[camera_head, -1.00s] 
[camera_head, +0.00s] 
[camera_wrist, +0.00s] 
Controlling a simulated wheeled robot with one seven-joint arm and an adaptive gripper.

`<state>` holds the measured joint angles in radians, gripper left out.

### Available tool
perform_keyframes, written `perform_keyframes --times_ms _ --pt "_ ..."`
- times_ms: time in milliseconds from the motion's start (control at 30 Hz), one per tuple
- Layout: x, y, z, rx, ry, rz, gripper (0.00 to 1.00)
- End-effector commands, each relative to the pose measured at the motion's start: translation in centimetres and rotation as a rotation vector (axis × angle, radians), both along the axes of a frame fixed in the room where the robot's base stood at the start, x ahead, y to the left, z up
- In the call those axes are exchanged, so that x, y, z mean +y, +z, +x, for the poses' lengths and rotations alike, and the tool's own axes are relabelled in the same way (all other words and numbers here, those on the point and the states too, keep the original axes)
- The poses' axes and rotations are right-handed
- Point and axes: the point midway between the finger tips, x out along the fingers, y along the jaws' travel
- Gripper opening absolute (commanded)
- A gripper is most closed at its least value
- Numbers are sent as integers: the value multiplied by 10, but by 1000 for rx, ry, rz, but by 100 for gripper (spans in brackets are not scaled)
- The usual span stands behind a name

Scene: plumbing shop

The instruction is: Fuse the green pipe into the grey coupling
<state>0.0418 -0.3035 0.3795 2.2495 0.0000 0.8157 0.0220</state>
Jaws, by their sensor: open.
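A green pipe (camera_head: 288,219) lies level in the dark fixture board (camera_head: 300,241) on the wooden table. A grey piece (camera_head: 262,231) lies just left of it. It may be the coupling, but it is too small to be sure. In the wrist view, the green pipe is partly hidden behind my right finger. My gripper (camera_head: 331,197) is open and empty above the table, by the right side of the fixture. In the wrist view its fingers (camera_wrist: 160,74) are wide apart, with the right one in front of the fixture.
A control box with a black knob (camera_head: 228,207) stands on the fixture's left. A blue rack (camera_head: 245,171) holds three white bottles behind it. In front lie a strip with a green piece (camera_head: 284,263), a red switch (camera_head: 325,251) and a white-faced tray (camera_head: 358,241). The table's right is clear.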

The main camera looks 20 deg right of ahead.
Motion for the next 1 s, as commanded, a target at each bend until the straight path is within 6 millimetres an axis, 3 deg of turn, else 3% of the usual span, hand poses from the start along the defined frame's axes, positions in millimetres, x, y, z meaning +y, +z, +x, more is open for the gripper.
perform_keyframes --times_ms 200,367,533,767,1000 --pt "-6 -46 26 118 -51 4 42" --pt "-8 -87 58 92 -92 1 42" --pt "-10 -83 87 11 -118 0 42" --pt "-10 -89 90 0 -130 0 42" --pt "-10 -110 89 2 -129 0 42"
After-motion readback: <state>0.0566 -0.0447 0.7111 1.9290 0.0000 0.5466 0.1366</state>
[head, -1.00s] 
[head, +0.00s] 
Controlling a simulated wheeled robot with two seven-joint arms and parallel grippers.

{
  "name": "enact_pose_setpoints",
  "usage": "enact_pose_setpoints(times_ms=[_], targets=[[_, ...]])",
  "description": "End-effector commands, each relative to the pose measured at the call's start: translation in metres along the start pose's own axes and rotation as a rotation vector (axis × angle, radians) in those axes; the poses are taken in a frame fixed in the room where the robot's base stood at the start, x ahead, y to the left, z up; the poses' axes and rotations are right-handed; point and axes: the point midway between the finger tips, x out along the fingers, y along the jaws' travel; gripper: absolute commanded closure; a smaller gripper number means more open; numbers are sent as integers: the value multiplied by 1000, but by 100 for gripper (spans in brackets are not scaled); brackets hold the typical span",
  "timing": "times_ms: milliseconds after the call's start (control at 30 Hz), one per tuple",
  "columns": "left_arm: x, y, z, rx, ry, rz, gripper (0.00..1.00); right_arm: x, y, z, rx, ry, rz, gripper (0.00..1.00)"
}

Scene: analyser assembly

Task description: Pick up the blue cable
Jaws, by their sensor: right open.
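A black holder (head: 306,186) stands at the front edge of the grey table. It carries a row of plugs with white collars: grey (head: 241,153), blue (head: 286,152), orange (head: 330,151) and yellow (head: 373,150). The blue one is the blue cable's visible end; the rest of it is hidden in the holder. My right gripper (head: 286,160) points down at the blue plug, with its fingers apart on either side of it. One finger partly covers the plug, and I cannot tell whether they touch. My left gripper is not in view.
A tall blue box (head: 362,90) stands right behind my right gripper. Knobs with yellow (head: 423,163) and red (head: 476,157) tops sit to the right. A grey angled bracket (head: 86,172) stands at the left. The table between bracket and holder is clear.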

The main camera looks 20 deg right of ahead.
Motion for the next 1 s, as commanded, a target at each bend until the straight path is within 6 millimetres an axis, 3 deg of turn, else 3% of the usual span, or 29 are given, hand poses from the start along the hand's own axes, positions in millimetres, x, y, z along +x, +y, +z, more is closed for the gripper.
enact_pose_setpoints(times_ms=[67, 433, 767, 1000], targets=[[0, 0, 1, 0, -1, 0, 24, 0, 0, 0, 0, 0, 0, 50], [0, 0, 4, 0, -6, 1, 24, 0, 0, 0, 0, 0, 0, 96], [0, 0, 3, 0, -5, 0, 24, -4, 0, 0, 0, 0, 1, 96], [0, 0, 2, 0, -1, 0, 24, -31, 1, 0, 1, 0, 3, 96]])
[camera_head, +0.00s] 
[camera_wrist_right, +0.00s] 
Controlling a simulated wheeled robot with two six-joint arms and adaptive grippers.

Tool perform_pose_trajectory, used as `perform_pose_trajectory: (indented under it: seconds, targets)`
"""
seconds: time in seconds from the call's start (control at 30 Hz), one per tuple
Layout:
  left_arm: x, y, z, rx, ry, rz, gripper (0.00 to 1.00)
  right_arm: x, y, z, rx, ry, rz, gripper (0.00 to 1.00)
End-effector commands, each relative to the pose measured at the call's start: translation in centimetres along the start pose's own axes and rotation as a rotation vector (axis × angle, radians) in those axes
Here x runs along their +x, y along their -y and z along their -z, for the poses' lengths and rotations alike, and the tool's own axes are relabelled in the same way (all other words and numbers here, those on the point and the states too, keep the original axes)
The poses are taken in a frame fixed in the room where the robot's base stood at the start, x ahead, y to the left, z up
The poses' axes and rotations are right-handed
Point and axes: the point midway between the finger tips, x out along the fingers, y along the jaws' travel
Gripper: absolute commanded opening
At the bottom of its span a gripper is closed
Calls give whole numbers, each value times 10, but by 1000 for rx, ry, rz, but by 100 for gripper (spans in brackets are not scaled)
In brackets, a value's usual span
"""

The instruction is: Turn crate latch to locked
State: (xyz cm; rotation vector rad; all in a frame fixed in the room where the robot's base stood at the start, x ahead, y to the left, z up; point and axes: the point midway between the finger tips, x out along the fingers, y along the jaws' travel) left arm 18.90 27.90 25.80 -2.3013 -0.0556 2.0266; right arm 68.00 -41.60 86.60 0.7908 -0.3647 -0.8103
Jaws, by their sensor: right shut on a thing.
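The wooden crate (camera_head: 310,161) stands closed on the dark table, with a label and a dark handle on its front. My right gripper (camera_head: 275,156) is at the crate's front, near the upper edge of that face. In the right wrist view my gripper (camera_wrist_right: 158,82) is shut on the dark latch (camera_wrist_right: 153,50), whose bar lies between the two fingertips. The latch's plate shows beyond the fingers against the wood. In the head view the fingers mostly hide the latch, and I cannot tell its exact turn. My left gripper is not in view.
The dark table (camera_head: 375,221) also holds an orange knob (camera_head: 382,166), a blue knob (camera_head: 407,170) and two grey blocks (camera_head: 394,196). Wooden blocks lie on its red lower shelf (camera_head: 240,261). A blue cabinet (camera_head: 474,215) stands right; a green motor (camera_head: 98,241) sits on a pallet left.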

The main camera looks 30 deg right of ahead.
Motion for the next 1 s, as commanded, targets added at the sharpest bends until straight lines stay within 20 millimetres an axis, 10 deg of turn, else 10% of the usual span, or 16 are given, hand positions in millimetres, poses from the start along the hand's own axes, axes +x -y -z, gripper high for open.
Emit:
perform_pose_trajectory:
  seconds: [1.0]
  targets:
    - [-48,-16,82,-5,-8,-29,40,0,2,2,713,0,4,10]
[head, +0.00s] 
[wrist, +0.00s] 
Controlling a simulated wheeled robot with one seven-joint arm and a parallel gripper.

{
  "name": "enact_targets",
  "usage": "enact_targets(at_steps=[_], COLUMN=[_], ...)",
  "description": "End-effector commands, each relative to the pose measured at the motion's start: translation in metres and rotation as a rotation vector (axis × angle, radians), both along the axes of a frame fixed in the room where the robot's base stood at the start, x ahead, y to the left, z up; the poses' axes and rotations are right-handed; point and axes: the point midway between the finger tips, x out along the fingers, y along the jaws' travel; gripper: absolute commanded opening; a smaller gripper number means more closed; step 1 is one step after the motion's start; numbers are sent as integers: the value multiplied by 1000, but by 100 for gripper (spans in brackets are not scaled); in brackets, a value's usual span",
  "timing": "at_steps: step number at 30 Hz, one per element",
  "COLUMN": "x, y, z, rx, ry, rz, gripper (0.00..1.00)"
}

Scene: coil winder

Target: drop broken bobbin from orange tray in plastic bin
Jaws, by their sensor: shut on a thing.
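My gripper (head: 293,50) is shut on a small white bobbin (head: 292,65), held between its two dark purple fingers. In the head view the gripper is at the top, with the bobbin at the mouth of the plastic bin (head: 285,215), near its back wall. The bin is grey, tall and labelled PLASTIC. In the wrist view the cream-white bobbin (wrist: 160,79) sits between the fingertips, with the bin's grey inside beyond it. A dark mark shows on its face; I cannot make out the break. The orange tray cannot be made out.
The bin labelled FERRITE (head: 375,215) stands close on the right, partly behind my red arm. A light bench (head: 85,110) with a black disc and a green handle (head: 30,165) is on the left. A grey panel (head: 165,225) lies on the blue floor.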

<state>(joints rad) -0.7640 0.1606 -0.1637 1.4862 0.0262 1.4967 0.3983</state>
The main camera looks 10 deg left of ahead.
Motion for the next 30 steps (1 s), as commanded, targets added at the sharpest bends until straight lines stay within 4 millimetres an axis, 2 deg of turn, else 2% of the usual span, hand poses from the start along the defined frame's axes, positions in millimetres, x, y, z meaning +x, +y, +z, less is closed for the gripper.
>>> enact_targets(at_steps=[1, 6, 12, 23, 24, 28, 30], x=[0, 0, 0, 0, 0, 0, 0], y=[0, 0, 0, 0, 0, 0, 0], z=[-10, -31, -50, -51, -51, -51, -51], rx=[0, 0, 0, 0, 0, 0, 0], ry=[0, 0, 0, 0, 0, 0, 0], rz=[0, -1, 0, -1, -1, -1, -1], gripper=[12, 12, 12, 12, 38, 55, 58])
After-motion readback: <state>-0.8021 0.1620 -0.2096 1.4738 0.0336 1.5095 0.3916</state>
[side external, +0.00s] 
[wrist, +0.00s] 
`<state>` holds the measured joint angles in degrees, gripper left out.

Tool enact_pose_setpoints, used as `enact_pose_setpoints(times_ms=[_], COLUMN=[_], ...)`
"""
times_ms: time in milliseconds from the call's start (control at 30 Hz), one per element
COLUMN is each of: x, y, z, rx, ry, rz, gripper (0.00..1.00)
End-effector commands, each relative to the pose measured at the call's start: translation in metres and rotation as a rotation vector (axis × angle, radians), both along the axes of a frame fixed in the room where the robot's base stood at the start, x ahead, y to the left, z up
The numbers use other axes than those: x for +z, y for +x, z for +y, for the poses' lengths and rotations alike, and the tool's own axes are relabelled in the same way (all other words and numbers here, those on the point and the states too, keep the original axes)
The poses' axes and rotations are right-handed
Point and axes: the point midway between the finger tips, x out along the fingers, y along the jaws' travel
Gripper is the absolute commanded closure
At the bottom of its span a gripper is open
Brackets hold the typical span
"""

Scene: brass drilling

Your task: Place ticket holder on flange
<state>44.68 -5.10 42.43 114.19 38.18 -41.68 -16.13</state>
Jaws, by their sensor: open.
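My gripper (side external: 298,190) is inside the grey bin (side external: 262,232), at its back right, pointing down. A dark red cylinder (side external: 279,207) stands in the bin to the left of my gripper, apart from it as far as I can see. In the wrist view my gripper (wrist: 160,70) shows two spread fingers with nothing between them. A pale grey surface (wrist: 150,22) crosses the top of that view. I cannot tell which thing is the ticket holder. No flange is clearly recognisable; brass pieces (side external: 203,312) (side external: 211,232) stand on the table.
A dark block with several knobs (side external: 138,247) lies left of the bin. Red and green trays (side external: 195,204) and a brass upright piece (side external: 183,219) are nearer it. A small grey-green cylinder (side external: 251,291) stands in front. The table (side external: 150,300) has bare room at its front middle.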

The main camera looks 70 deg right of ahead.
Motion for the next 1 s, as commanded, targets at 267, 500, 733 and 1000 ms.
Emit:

++++++++++

:: SET PROBLEM ::
Within the listing above, locate the line containing "### Available tool" and the line containing "<state>0.0418 -0.3035 0.3795". Reproduce those two lines and all lines between them exactly, with nothing added.

:: EXERCISE RESPONSE ::
### Available tool
perform_keyframes, written `perform_keyframes --times_ms _ --pt "_ ..."`
- times_ms: time in milliseconds from the motion's start (control at 30 Hz), one per tuple
- Layout: x, y, z, rx, ry, rz, gripper (0.00 to 1.00)
- End-effector commands, each relative to the pose measured at the motion's start: translation in centimetres and rotation as a rotation vector (axis × angle, radians), both along the axes of a frame fixed in the room where the robot's base stood at the start, x ahead, y to the left, z up
- In the call those axes are exchanged, so that x, y, z mean +y, +z, +x, for the poses' lengths and rotations alike, and the tool's own axes are relabelled in the same way (all other words and numbers here, those on the point and the states too, keep the original axes)
- The poses' axes and rotations are right-handed
- Point and axes: the point midway between the finger tips, x out along the fingers, y along the jaws' travel
- Gripper opening absolute (commanded)
- A gripper is most closed at its least value
- Numbers are sent as integers: the value multiplied by 10, but by 1000 for rx, ry, rz, but by 100 for gripper (spans in brackets are not scaled)
- The usual span stands behind a name

Scene: plumbing shop

The instruction is: Fuse the green pipe into the grey coupling
<state>0.0418 -0.3035 0.3795 2.2495 0.0000 0.8157 0.0220</state>

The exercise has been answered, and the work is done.